Problem details:
Copy, from the entries below, each line in which the string "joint" appears.

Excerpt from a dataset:
<<<<
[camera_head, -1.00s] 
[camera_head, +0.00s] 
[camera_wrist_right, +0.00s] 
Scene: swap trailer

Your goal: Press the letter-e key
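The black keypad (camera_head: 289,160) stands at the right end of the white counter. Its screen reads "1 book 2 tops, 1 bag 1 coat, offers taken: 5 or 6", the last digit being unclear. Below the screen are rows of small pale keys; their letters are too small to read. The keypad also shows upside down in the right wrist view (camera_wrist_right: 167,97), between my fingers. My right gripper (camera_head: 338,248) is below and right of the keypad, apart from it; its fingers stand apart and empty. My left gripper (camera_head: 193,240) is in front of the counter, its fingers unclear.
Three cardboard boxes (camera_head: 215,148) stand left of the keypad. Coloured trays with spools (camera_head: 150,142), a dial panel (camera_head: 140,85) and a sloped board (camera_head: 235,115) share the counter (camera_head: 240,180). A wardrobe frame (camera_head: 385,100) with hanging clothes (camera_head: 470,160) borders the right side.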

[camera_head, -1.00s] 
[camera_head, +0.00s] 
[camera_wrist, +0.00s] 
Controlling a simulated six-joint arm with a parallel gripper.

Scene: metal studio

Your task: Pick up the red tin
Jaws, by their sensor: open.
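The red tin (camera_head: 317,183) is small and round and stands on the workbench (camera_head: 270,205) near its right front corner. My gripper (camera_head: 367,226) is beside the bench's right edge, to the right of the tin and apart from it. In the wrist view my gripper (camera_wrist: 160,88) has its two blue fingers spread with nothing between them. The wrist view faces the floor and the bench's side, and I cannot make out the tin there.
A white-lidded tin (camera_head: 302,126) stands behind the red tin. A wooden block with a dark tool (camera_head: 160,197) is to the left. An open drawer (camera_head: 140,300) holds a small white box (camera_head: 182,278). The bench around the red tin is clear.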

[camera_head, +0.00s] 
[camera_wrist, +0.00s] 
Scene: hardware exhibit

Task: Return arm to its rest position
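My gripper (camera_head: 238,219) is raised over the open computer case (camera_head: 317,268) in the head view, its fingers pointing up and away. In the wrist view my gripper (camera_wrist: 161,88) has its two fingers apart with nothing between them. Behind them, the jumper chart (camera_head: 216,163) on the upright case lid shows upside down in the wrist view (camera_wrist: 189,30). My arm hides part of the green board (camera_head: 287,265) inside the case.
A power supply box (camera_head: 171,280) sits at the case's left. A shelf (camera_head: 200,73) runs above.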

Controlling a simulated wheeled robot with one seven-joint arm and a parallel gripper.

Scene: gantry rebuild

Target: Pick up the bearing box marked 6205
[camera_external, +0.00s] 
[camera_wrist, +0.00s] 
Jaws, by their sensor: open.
>>>>
Worked answer:
Controlling a simulated six-joint arm with a parallel gripper.
Controlling a simulated wheeled robot with one seven-joint arm and a parallel gripper.

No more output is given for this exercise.